Aaron talked with us about digital museum objects and what the future of online collections might look like.
The Copper-Hewitt’s Manhattan building is currently closed for renovation (set to reopen in 2014). While physical access to the collection is restricted during construction, the staff is determined to use digital tools to celebrate the collection and offer delightful ways to interact with it online.
Web visitors looking to browse the Cooper-Hewitt collection find themselves in an “alpha release” of a new collection database. This site is under active development and users are informed that what they see might be buggy, incomplete, or even erroneous.
Developers and “tinkerers” are invited to manipulate data in myriad ways through an exposed API (a structured way that computer programs to talk to one another). The API, Aaron says, “keeps you honest,” because the museum is using the same tools that it makes available to the outside world. Through development of the API and a “services layer,” digital staff hope to meet the needs of exhibition designers as well as build code that scales up gracefully and can be shared and repurposed inside and outside the museum’s walls.
How might visitors interact with the collection digitally in the future? Aaron talked with us about his desire to build services that are “quite, polite, (and) set in the background.” For example, a service built on Twilio could give people a way to easily interact with the collection using SMS (text messaging). A casual browser could send a text message to receive information about a random object. Or a visitor might enter a specific object ID to receive a longer description, which could then be emailed to herself to read later on the subway. Such services would piggyback on the tools people already use outside of a museum. Aaron says this approach is about “having the confidence to be invisible.” What we don’t want to be, he says, is some kind of “History Clippy,” constantly nagging people.

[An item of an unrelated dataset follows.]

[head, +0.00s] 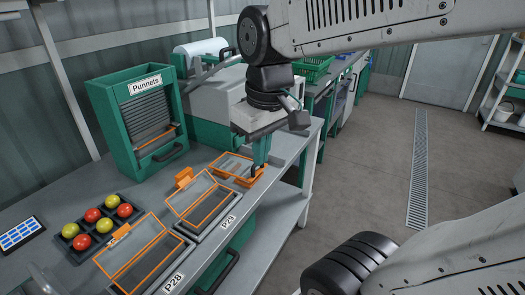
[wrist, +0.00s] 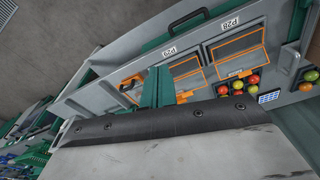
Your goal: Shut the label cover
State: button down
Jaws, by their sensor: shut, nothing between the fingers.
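Several orange-edged clear covers lie along the front of the bench; I cannot tell which one is the label cover. One (head: 137,258) is by the P28 tag, and it also shows in the wrist view (wrist: 238,50). Another (head: 200,197) is by the P29 tag, with an orange tab at its back; it also shows in the wrist view (wrist: 187,75). A smaller orange-edged piece (head: 232,167) lies to their right. My gripper (head: 258,168) is shut and empty, pointing down at this piece's right end. I cannot tell whether they touch. The green fingers show in the wrist view (wrist: 157,88).
A green Punnets dispenser (head: 115,120) stands at the back of the bench, with a grey-white machine (head: 215,98) to its right. A black tray of red and yellow-green tomatoes (head: 98,225) and a blue-celled panel (head: 20,234) lie at left. The floor at right is clear.

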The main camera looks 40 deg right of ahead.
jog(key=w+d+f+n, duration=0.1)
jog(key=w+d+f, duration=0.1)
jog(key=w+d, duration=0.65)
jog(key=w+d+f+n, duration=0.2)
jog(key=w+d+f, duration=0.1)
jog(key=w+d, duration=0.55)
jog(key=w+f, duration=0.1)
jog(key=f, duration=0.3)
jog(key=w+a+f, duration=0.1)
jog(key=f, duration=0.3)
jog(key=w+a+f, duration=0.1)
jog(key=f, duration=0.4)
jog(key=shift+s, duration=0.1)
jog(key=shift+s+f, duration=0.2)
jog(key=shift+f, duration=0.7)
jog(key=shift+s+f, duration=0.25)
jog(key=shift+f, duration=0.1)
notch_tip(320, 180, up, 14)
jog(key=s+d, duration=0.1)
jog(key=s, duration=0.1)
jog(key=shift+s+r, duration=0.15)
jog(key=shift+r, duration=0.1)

Who is the audience for all of these new and interesting ways of interacting with the collection? While maintaining a core audience of scholars and experts, Cooper-Hewitt staff also want to serve casual visitors who are “busy being awesome in other fields.” And there is a third audience that is becoming increasingly important: the robots, the network itself. How might the network use the collection? Aaron describes a 300 lb. robot, built to leverage the advanced computer power and cheap data storage now available to us. What if robots like that were loaded up with digital data about ALL of the millions of objects in the Smithsonian? And then those robots wandered the earth, stopping at campfires and telling people stories? Is this a future we might soon be living in?